Thermal Alteration of Labile Elements in Carbonaceous ChondritesOPEN ACCESS 

Alessondra Springmann, Dante S. Lauretta, Bjoern Klaue, Yulia S. Goreva, Joel D. Blum, Alexandre Andronikov, Jordan K. Steckloff

Icarus

PDF (OPEN ACCESS)
Update (10 Dec 2018): LINK

“Carbonaceous chondrite meteorites are some of the oldest Solar System planetary materials available for study. The CI group has bulk abundances of elements similar to that of the solar photosphere. Of particular interest in carbonaceous chondrite compositions are labile elements, which vaporize and mobilize efficiently during post-accretionary parent body heating events. Thus, they can record low-temperature alteration events throughout asteroid evolution. However, the precise nature of labile-element mobilization in planetary materials is unknown. Here we characterize the thermally induced movements of the labile elements S, As, Se, Te, Cd, Sb, and Hg in carbonaceous chondrites by conducting experimental simulations of volatile-element mobilization during thermal metamorphism. This process results in appreciable loss of some elements at temperatures as low as 500 K. This work builds on previous laboratory heating experiments on primitive meteorites and shows the sensitivity of chondrite compositions to excursions in temperature. Elements such as S and Hg have the most active response to temperature across different meteorite groups.

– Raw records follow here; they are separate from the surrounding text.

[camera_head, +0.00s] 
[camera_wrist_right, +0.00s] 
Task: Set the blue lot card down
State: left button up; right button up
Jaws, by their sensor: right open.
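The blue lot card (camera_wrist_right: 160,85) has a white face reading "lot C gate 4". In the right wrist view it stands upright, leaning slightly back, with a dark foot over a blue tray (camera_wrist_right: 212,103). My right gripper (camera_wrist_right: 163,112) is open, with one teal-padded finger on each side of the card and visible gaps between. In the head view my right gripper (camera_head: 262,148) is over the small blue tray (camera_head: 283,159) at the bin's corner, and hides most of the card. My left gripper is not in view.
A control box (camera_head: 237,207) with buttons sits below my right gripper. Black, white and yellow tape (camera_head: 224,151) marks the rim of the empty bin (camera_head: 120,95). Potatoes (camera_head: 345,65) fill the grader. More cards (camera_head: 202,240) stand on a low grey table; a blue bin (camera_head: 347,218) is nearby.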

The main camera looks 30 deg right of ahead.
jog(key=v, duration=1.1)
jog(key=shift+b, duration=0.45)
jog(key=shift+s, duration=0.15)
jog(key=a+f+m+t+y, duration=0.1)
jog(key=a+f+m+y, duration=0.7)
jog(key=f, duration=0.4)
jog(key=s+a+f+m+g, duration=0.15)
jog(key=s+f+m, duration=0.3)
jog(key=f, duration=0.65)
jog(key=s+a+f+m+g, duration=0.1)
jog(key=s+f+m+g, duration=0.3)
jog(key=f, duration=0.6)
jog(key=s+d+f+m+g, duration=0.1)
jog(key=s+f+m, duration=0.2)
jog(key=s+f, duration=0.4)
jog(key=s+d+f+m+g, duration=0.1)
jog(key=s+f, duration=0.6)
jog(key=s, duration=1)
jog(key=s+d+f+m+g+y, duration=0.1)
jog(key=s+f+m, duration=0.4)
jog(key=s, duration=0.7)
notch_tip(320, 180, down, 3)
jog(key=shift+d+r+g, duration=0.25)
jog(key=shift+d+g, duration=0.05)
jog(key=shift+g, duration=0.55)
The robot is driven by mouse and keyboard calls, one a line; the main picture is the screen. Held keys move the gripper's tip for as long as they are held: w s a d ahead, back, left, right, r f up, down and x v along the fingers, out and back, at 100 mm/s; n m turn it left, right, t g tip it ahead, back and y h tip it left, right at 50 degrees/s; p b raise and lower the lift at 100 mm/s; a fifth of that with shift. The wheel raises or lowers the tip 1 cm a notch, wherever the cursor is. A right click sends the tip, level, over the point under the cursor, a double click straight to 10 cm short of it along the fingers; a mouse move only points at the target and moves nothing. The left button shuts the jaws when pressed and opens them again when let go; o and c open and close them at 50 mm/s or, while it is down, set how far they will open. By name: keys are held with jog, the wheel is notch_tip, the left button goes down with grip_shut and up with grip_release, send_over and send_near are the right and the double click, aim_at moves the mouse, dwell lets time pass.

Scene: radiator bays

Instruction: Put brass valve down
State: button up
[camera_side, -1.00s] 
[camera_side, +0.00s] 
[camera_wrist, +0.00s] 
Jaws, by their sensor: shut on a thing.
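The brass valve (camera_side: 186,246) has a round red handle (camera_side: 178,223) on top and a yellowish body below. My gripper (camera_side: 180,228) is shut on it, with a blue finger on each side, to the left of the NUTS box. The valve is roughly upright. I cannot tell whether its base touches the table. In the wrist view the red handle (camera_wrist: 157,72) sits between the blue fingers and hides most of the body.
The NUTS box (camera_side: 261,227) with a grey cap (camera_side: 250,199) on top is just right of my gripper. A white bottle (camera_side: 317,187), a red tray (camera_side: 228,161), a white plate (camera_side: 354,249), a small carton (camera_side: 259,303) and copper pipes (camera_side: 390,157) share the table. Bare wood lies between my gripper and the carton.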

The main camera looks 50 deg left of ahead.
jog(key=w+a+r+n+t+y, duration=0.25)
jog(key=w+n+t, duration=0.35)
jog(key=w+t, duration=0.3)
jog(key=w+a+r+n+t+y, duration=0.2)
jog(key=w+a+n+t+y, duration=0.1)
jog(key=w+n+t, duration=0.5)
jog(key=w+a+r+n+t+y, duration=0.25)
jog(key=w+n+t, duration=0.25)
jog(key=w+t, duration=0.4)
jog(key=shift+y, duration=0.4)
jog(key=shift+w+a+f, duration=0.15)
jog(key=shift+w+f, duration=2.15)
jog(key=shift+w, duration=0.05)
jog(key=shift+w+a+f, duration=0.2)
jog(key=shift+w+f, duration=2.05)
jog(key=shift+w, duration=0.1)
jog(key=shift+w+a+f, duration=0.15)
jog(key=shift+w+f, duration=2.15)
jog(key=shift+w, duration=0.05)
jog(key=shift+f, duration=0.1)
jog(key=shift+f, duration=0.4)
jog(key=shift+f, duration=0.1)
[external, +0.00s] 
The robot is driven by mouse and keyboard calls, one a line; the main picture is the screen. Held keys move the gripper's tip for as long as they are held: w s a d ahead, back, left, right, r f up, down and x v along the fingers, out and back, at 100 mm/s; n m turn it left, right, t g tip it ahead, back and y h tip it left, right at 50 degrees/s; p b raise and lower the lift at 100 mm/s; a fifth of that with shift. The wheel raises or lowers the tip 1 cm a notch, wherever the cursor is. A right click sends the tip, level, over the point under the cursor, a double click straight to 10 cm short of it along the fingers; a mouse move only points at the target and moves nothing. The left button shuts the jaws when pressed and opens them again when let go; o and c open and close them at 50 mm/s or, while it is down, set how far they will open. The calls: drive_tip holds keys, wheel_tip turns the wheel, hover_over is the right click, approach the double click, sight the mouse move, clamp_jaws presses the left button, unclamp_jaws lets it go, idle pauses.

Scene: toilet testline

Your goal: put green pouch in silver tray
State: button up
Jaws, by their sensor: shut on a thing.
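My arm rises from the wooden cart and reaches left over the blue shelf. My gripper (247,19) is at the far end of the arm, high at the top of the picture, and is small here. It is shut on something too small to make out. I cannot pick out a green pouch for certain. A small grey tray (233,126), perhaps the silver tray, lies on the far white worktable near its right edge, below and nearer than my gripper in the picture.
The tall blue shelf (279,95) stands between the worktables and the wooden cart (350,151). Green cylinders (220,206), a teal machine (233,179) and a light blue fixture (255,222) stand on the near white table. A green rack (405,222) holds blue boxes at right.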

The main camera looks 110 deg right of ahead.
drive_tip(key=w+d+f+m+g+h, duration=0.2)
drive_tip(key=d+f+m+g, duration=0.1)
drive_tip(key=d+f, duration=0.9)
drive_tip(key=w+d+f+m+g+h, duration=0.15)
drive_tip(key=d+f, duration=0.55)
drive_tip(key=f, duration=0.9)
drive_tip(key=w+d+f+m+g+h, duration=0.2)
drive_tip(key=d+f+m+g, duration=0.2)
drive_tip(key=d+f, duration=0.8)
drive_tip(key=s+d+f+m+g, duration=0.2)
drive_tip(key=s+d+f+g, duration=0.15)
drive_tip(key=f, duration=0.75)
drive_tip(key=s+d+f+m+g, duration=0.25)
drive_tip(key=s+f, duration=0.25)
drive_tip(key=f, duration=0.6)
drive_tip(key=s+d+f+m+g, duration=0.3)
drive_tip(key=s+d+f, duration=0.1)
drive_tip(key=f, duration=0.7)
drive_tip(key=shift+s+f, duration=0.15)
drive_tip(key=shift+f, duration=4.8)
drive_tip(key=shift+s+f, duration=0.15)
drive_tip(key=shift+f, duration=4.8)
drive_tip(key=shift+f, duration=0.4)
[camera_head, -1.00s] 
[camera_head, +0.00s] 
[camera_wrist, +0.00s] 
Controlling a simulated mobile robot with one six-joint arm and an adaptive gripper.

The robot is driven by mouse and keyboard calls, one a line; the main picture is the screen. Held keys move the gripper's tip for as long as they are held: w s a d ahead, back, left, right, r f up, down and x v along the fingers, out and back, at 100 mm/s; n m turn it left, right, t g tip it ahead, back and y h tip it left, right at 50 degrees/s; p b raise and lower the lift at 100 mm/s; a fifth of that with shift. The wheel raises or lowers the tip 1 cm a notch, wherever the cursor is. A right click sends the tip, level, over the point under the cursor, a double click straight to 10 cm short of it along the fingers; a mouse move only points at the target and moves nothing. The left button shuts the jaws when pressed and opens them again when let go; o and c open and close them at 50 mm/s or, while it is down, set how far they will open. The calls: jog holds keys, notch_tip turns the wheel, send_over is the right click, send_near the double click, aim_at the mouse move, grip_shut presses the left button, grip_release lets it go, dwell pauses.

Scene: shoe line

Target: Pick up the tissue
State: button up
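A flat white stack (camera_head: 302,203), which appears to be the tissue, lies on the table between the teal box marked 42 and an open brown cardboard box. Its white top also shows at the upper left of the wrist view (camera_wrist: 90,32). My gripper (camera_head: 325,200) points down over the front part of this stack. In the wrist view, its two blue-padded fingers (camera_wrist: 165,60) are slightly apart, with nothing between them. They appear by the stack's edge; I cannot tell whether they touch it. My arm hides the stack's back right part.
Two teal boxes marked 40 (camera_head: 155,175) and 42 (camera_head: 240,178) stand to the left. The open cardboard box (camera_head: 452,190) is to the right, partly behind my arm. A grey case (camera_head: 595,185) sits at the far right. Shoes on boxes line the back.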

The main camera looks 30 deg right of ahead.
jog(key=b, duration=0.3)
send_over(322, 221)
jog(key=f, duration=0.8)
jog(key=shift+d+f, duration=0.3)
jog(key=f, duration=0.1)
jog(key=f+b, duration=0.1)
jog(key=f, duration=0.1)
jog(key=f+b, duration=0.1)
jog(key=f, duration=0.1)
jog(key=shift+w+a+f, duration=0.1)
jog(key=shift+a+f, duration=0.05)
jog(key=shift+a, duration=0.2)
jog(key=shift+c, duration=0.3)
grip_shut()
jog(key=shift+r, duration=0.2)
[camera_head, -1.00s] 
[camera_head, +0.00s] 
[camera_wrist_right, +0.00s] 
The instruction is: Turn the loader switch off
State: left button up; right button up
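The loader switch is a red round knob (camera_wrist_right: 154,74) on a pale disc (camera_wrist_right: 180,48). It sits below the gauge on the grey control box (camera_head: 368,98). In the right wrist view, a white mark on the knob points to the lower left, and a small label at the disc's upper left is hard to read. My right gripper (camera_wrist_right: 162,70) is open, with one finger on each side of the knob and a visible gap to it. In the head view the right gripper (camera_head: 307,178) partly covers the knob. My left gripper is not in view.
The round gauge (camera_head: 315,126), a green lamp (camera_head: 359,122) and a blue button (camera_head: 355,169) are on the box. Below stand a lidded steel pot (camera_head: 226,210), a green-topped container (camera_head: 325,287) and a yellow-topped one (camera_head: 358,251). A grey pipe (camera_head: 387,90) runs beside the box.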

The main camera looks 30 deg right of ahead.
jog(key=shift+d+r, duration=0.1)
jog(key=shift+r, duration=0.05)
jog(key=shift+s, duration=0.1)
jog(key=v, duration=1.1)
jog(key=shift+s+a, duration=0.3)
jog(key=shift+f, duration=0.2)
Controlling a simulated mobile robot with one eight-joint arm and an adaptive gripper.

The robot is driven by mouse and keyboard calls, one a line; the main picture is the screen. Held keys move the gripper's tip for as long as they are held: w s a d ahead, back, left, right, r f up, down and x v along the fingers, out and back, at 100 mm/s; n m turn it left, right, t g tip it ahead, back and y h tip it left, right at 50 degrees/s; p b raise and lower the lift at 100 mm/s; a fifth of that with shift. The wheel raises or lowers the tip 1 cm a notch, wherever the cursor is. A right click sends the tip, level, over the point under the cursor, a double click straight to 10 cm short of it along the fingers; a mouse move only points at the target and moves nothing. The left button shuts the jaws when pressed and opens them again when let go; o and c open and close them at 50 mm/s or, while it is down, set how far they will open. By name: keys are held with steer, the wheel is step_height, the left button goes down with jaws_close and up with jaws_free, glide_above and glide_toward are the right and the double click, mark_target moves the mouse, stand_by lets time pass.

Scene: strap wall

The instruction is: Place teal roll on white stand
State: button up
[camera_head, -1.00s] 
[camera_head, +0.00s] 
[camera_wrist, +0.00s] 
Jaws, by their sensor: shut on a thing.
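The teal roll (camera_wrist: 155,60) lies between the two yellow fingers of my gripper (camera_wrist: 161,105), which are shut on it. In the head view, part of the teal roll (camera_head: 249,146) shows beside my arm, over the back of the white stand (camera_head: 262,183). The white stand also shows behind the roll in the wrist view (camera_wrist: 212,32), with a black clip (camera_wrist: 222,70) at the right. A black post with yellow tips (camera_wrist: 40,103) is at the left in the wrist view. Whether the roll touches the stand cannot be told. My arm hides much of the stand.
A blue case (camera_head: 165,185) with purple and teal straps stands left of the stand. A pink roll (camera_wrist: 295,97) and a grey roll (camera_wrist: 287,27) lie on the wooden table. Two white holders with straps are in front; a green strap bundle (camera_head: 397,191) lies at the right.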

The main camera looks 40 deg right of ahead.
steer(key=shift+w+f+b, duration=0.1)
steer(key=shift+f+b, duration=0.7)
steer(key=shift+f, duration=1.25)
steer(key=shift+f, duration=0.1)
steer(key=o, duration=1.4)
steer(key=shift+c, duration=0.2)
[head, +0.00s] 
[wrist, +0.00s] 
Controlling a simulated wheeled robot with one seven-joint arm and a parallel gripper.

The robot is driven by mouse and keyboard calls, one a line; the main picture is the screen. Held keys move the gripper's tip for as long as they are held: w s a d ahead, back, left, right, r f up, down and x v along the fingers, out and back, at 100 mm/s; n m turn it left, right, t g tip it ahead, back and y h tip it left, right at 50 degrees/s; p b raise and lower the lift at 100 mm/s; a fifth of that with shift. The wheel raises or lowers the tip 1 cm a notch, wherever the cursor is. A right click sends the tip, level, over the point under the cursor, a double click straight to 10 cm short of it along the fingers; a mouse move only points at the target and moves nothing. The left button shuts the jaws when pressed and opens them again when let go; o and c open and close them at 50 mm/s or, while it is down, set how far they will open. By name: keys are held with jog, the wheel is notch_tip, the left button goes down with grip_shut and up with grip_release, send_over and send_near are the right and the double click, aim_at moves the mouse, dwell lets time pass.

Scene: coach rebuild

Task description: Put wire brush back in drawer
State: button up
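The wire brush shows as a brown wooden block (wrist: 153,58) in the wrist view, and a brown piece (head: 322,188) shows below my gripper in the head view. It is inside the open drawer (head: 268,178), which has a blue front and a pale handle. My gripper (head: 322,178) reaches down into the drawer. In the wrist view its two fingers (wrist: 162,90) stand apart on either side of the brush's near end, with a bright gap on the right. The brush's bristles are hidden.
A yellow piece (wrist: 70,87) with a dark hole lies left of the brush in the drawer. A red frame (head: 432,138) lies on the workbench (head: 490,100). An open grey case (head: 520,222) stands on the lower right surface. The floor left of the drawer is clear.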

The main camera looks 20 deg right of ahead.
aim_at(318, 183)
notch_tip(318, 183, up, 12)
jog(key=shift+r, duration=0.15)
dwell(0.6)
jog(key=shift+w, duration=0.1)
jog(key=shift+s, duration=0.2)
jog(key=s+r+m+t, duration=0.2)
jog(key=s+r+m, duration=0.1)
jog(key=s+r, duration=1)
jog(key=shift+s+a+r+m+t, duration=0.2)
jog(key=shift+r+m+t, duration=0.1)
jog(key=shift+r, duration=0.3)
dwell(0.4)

Labile element mobilization in primitive meteorites is essential for quantifying elemental fractionation that occurred on asteroids early in Solar System history. This work is relevant to resurfacing processes of near-Earth asteroids, the thermal history of “rock comets,” and the effects of temperature on maintaining a pristine sample to be returned by the OSIRIS-REx mission from asteroid (101955) Bennu. This work is also critical for constraining the concentrations of contaminants in vaporized water extracted from asteroid regolith as part of future in situ resource utilization for sustained human space exploration.”